* **Directions for this task**
Write out the data again in full, exactly as it reads.

* **Data excerpt**
---*---
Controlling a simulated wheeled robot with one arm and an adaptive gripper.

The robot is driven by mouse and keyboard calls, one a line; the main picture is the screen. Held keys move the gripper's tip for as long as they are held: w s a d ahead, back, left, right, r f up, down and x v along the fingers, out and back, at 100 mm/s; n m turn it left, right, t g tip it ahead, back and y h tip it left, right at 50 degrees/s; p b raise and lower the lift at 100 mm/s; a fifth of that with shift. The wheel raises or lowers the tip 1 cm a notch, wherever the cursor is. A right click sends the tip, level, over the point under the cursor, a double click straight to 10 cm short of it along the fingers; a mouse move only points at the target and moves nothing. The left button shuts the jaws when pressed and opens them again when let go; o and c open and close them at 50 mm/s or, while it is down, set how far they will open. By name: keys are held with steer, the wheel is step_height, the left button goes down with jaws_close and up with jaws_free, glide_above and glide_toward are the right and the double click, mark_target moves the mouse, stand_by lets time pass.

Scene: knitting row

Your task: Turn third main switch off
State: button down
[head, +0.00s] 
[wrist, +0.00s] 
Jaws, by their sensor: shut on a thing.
---*---
* **Exercise answer**
Controlling a simulated wheeled robot with one arm and an adaptive gripper.

The robot is driven by mouse and keyboard calls, one a line; the main picture is the screen. Held keys move the gripper's tip for as long as they are held: w s a d ahead, back, left, right, r f up, down and x v along the fingers, out and back, at 100 mm/s; n m turn it left, right, t g tip it ahead, back and y h tip it left, right at 50 degrees/s; p b raise and lower the lift at 100 mm/s; a fifth of that with shift. The wheel raises or lowers the tip 1 cm a notch, wherever the cursor is. A right click sends the tip, level, over the point under the cursor, a double click straight to 10 cm short of it along the fingers; a mouse move only points at the target and moves nothing. The left button shuts the jaws when pressed and opens them again when let go; o and c open and close them at 50 mm/s or, while it is down, set how far they will open. By name: keys are held with steer, the wheel is step_height, the left button goes down with jaws_close and up with jaws_free, glide_above and glide_toward are the right and the double click, mark_target moves the mouse, stand_by lets time pass.

Scene: knitting row

Your task: Turn third main switch off
State: button down
[head, +0.00s] 
[wrist, +0.00s] 
Jaws, by their sensor: shut on a thing.

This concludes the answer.